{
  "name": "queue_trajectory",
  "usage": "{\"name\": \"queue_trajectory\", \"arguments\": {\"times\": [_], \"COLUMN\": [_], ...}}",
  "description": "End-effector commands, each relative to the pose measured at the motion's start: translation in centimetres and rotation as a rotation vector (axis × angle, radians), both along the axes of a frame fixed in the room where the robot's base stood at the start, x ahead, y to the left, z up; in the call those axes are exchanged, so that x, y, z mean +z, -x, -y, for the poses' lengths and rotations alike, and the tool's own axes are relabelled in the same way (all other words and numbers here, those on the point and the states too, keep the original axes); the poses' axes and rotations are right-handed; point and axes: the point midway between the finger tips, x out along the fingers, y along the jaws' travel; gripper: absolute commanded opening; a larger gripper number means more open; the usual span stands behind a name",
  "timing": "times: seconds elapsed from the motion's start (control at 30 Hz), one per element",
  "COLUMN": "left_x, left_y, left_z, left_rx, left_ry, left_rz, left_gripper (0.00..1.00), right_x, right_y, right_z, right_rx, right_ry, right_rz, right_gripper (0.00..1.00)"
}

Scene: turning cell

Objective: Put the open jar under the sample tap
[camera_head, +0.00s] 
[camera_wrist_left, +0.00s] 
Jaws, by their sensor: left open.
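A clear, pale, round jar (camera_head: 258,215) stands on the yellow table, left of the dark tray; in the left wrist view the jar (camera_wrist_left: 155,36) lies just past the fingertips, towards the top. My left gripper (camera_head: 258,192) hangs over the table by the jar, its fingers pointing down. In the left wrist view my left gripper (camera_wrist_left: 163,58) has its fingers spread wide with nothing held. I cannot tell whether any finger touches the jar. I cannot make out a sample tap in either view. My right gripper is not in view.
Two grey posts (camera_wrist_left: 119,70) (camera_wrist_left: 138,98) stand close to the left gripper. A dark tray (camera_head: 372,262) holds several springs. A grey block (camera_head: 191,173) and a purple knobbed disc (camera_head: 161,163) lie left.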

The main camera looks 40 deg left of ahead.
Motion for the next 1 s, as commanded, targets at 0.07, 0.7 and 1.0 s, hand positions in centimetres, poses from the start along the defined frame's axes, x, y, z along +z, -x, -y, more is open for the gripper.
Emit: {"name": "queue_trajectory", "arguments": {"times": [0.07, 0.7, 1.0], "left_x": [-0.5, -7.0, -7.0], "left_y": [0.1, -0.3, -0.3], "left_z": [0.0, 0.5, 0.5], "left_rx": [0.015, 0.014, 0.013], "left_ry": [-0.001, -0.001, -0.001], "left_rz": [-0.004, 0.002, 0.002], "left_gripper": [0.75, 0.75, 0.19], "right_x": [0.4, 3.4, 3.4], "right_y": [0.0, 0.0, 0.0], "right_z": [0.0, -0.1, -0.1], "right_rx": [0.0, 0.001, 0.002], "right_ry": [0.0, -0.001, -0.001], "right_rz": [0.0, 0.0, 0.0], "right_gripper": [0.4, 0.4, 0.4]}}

* * *

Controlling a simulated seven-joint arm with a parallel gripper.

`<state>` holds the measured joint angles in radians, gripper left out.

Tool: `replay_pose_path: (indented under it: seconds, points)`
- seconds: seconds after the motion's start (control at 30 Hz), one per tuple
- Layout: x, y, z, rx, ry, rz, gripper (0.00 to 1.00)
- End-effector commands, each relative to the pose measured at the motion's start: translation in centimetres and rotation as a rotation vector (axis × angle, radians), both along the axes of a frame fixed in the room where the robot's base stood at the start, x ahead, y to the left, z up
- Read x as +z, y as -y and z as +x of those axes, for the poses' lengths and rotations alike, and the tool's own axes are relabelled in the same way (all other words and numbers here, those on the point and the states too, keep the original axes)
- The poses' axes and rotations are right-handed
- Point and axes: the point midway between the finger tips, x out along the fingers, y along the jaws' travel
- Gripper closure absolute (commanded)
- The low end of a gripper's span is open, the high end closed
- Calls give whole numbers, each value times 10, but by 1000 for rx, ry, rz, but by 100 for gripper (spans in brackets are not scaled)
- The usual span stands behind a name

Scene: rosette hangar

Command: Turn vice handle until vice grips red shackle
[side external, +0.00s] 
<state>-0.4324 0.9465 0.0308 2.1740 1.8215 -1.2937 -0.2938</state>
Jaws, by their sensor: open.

» **EXERCISE REQUIREMENTS**:
Copy every line of the entries above in which "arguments" occurs.

» **RESPONSE TO THIS EXERCISE**:
  "usage": "{\"name\": \"queue_trajectory\", \"arguments\": {\"times\": [_], \"COLUMN\": [_], ...}}",
Emit: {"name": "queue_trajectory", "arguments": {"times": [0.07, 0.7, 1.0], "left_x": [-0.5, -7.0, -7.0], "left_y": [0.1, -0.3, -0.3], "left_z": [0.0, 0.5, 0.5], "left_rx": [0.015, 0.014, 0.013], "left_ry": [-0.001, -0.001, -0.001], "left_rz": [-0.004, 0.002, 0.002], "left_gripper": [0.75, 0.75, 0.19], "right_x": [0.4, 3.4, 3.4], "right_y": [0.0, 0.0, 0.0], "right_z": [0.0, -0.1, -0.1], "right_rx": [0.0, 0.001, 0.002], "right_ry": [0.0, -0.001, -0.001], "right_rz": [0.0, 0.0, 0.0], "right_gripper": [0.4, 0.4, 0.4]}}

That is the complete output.